Common Myths about Hedge Funds
1. The main purpose of a hedge fund is to hedge risk.
While some hedge funds use hedging as an integral part of their investment strategy, others may not use hedging at all, relying instead on a different investment program. Some funds may use hedging with the sole purpose of pursuing additional returns, a strategy that generally adds risk. The fund’s documents will specify what type of hedging practices the fund uses in its investment strategy.
2. Hedge funds invest in exotic securities.
Not all hedge funds invest in rare, unknown securities that most investors may not know about or consider for their portfolio.

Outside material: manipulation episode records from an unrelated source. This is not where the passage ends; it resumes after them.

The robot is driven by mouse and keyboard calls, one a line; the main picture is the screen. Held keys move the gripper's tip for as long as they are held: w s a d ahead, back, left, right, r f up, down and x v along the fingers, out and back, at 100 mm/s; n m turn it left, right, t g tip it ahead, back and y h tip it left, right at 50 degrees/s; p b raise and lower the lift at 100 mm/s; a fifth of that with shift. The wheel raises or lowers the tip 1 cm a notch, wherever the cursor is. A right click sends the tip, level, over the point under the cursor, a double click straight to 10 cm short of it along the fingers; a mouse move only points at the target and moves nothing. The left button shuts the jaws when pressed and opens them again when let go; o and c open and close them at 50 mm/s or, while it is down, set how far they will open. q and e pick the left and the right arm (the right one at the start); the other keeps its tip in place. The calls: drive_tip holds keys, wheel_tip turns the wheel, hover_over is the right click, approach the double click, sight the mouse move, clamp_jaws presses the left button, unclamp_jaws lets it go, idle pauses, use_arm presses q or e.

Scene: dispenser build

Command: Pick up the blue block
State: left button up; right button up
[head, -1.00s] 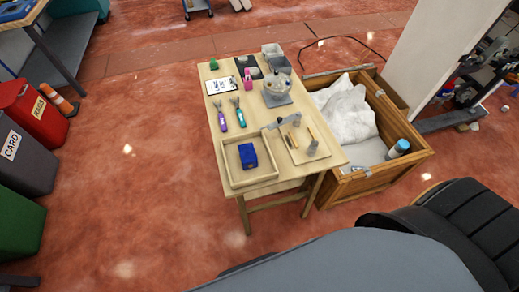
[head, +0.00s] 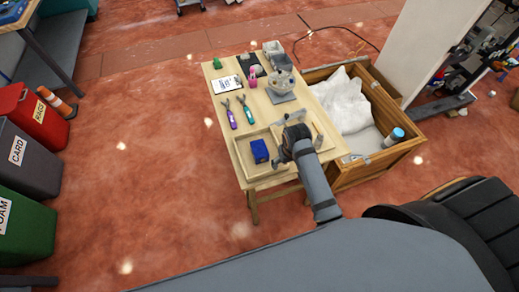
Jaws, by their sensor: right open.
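The blue block (head: 260,151) lies in the shallow wooden tray (head: 243,171) at the near left of the table. My right gripper (head: 284,152) is over the tray's right side, just right of the block and apart from it in the picture. It is small and dark here, and its jaws are open and empty. My right forearm comes up from below and covers part of the wooden board to the right of the tray. My left gripper is not in view.
A wooden crate (head: 375,171) with a white bag stands against the right side. Bins stand far left.

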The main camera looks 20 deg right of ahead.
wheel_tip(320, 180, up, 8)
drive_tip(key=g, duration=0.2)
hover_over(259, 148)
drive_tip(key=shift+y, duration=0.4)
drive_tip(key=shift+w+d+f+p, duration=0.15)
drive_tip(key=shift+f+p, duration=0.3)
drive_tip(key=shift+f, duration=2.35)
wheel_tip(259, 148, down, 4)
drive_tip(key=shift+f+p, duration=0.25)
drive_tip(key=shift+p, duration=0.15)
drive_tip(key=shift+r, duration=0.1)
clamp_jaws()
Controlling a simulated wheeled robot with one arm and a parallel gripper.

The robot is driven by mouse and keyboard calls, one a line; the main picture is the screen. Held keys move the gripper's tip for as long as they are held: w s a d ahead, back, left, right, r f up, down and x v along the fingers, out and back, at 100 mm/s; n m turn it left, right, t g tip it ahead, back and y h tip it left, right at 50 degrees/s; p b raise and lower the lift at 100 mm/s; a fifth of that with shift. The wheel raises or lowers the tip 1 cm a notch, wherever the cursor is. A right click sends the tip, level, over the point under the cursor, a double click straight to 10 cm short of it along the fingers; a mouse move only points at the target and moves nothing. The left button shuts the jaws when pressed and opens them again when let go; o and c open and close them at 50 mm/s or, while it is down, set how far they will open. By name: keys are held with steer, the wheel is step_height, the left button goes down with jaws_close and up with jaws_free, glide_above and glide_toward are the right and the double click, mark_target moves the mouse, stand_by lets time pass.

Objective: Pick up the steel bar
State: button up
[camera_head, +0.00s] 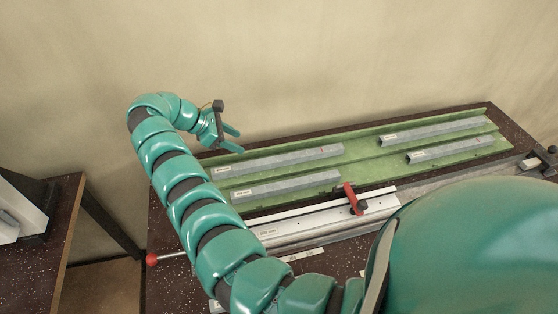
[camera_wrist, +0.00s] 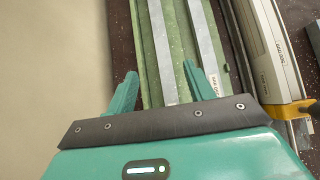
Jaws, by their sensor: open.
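Several grey steel bars with small white end labels lie in a long green tray (camera_head: 375,160). The rear left bar (camera_head: 278,161) and front left bar (camera_head: 285,186) lie near my gripper; two more, a rear right bar (camera_head: 433,131) and a front right bar (camera_head: 450,150), lie farther off. My gripper (camera_head: 240,141) is open and empty, above the tray's left end. In the wrist view, one bar (camera_wrist: 167,50) runs lengthwise between my two fingers (camera_wrist: 160,72). A second bar (camera_wrist: 205,45) passes by the right finger, its label beside it. I cannot tell the height gap.
A silver clamp rail (camera_head: 290,222) with a red lever (camera_head: 350,197) runs along the tray's front side. The dark speckled bench (camera_head: 170,225) carries both. A wall stands behind the tray. Another bench (camera_head: 50,220) stands at the left.

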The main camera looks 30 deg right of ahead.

Some hedge funds invest in traditional holdings commonly available, such as equities, bonds, and ETFs, as their core investment strategy for the fund. Other funds may use a combination of rare, exotic, or more well known instruments as well as use a hedging strategy to persue higher returns. Investment objectives and styles vary, providing many choices for investors to achieve their goals.
3. Hedge Funds are secretive and mysterious.
Private hedge funds are exempt from registration and may seem mysterious as a result. However, each hedge fund has an offering document that explains its investing goals, investment strategy, and potential risks associated with the investment. The offering document provides details on how that strategy will be deployed. The most secretive part of hedge funds is that they are marketed only to accredited investors and are not available to the general public.